Written problem: Your task is to repeat only the lines from the one with "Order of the" through the one with "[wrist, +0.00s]", exactly as they stand, both ends included.

Supplied material:
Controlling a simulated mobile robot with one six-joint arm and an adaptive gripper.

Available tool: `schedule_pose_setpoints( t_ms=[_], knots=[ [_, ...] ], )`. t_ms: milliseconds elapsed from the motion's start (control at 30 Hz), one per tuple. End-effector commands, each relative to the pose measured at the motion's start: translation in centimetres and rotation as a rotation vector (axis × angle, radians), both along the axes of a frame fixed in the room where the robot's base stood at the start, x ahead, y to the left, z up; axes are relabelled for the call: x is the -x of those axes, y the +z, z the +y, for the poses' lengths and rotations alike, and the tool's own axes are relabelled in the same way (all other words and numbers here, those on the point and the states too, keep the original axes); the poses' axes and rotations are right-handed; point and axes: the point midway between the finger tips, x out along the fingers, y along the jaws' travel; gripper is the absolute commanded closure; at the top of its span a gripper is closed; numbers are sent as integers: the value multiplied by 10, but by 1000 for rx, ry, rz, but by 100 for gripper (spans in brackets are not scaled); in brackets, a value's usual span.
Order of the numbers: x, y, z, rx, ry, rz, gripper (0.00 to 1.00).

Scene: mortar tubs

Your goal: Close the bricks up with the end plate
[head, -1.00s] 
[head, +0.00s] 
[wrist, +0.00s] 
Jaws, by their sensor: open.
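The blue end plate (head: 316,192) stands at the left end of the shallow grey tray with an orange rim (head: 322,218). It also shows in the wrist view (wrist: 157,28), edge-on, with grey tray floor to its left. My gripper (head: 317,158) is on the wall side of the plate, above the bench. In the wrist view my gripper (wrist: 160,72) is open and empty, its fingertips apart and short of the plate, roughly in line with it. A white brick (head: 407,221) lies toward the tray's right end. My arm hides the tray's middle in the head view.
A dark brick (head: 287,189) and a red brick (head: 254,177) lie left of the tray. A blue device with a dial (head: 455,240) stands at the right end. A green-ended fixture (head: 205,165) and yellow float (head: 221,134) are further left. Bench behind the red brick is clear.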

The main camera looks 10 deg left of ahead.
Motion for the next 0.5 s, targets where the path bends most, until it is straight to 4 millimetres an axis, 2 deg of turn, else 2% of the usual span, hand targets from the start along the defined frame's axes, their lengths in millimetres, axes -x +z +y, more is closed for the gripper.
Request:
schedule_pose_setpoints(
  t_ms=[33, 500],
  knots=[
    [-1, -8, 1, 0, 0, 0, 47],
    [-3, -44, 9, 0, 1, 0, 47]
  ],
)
...
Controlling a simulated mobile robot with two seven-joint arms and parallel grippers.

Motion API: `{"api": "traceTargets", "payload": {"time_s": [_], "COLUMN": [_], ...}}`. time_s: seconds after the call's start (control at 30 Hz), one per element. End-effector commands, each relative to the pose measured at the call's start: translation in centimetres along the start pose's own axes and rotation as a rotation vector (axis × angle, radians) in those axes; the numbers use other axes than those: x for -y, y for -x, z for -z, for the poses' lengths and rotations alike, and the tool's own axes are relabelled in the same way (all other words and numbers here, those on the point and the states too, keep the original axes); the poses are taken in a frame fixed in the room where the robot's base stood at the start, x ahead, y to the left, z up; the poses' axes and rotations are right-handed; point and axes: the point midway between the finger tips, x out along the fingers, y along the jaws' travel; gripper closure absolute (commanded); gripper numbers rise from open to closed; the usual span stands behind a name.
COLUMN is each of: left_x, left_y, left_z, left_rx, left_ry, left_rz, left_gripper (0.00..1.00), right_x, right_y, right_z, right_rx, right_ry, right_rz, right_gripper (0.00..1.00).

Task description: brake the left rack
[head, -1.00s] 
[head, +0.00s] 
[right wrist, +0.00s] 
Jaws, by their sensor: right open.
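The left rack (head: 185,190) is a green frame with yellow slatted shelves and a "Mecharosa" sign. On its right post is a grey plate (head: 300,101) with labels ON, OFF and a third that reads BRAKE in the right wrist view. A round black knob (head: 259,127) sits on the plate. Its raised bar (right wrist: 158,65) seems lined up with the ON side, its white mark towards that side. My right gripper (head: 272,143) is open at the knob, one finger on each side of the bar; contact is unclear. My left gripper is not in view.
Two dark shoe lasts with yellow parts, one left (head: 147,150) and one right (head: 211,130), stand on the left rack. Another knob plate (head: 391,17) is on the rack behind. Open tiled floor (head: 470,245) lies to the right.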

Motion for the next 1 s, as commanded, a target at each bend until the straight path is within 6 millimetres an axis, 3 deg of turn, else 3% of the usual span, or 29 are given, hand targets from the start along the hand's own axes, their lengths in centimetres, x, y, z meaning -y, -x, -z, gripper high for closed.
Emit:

Solution to this problem:
Order of the numbers: x, y, z, rx, ry, rz, gripper (0.00 to 1.00).

Scene: mortar tubs

Your goal: Close the bricks up with the end plate
[head, -1.00s] 
[head, +0.00s] 
[wrist, +0.00s] 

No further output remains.